Begin with the line that contains "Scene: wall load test" and transcribe each line after it, up to and including the last line of the listing below.

↓

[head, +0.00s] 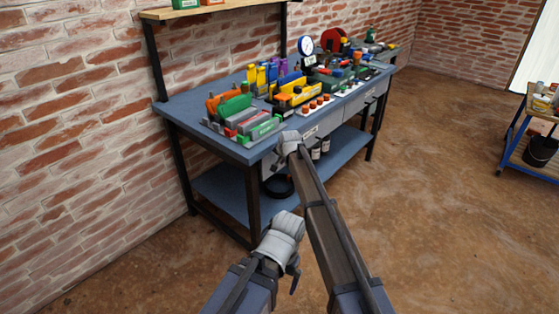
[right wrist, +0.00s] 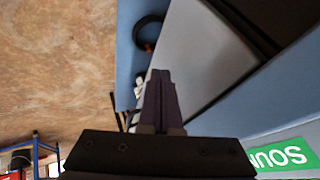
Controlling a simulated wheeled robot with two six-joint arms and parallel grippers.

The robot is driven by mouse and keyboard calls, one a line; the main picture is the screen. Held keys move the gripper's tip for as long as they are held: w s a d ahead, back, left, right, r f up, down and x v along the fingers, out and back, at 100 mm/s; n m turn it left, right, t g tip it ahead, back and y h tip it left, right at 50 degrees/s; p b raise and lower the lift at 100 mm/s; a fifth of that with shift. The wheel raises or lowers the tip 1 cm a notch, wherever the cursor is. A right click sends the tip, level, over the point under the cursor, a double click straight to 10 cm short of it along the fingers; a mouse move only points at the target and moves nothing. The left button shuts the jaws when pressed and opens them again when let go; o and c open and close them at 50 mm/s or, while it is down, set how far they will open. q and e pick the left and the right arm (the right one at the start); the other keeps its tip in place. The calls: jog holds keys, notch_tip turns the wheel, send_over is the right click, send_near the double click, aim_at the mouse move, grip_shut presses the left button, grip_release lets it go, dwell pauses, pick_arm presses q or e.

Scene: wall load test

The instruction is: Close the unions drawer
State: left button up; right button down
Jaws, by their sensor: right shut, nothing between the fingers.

↑

**THE RESULT:**
Scene: wall load test

The instruction is: Close the unions drawer
State: left button up; right button down
Jaws, by their sensor: right shut, nothing between the fingers.

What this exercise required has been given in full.